January 24, 2017

Crispy Mozzarella-Stuffed Meatballs and Simple Marinara Sauce

If you're planning on staying home for Valentine's Day this year, I've got the perfect meal for you. Something that both you and your significant other will love. 

Because who doesn't love anything stuffed with cheese?
These meatballs are decadent and totally worth the extra bit of time they take to make. We were over the moon for these babies and the marinara sauce is my new go-to.
I served these flavorful meatballs alongside some parmesan pasta that was simply some cooked spaghetti, pasta water, butter, parmesan and pepper thrown together in a pan. It was all incredible and I felt like it was restaurant worthy.
If you want something to wow your family or friends this year, this is the perfect dish to do just that! 

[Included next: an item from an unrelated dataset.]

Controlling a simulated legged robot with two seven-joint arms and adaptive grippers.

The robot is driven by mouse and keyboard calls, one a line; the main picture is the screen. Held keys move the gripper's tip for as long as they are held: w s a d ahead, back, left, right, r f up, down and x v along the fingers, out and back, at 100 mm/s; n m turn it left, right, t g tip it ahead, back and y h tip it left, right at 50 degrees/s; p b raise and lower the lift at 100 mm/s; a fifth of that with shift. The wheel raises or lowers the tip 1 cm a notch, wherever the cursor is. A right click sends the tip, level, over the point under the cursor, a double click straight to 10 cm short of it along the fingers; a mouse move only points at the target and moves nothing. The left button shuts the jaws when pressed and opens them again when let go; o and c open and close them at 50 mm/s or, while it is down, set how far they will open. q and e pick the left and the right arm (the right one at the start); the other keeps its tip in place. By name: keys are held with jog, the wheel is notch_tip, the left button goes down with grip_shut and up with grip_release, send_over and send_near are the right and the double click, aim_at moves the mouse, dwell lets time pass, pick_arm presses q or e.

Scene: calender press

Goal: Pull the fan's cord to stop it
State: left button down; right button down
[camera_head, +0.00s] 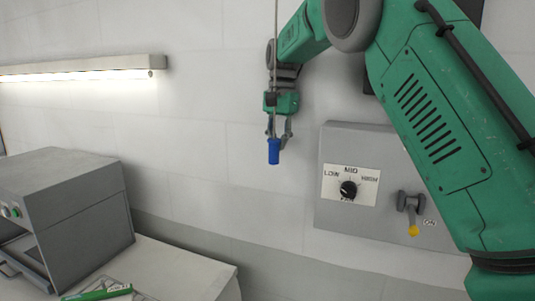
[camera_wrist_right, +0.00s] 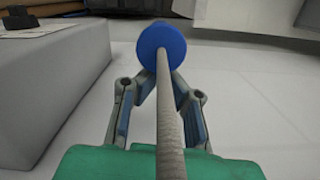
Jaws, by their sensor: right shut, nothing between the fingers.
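The fan's cord (camera_head: 276,55) hangs from the top of the head view and ends in a blue cylindrical handle (camera_head: 274,151). My right gripper (camera_head: 282,141) is at the cord's lower end, just above and beside the handle, pointing down. In the right wrist view the cord (camera_wrist_right: 168,105) runs across in front of the fingers to the blue handle (camera_wrist_right: 162,46). The right fingers (camera_wrist_right: 160,88) converge behind the cord and are shut with nothing between them. Whether they touch the cord I cannot tell. The fan and my left gripper are out of view.
A grey control box (camera_head: 330,215) with a LOW/MID/HIGH knob (camera_head: 348,189) and a lever (camera_head: 411,203) is on the wall at right. A lit lamp (camera_head: 80,74) is at upper left. A grey machine (camera_head: 88,215) stands on a white table (camera_head: 190,270) at lower left.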

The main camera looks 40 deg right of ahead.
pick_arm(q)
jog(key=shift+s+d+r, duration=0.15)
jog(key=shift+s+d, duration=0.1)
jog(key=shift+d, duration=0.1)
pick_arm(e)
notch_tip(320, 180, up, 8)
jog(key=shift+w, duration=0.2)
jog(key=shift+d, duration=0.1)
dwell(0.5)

Crispy Mozzarella-Stuffed Meatballs and Simple Marinara Sauce
Adapted from The Cozy Apron
Makes about 30 meatballs
1 cup breadcrumbs
4 Tbsp. milk or half & half
1 lb. ground beef (85/15 ratio)
1 egg
3/4 cup grated parmesan, divided
2 tsp. minced garlic
1 1/4 tsp. salt
1 tsp. Italian seasoning
1/4 tsp. black pepper
1/4 tsp. red pepper flakes
1 tsp. dried parsley 
2 mozzarella string cheeses, chopped into 30 small pieces
3/4 cup panko breadcrumbs
canola oil
Simple Marinara (recipe below)

1. In a large bowl or stand mixer, add the breadcrumbs and milk (or half & half) and stir until moist; next, add in the ground beef, egg, 1/2 cup parmesan, garlic, salt, Italian seasoning, pepper, red pepper flakes and parsley.
2. Using your hands or a stand mixer with the paddle attachment, combine all of the ingredients until well mixed. Next, using a 1 1/2-inch cookie scoop, measure out 30 portions.
3. Take each portion of beef and flatten them out in the palm of your hand (like a mini burger patty), laying one piece of the pea-sized mozzarella in the center and fold the meat over the mozzarella piece. Gently roll between your palms to create a round ball.
4. Chill the meatballs for about 20-30 minutes in the fridge.
5. While your meatballs chill, preheat your oven to 350°F and line a baking sheet with parchment paper.
6. Once the meatballs are chilled, combine the remaining 1/4 cup of parmesan with the panko breadcrumbs and roll each meatball in the mixture.
7. Place a large, non-stick skillet over medium-high heat and drizzle in a little oil; working in batches, add some of the meatballs into the pan and allow them to brown, turning them on all sides, for about 2-3 minutes. Place the browned meatballs on the prepared baking sheet and repeat the process with the rest of the meatballs.
8. Once browned and on the baking sheet, bake the meatballs for 10 minutes until gooey and cooked through.
9. Serve warm with simple marinara sauce.

Simple Marinara Sauce
1 (15 oz.) can tomato sauce
1 tsp. dry oregano
1/2 tsp. Italian seasoning
1/2 tsp. salt
1/4 tsp. black pepper
3 tsp. minced garlic
1 Tbsp. olive oil

1. In a small saucepan, add all of the ingredients and whisk to combine.
2. Place the saucepan over medium heat and once the sauce begins to simmer, reduce to low and allow it to gently simmer, uncovered and undisturbed, for 10 minutes.
3. Serve while warm, or allow to cool and keep covered in fridge.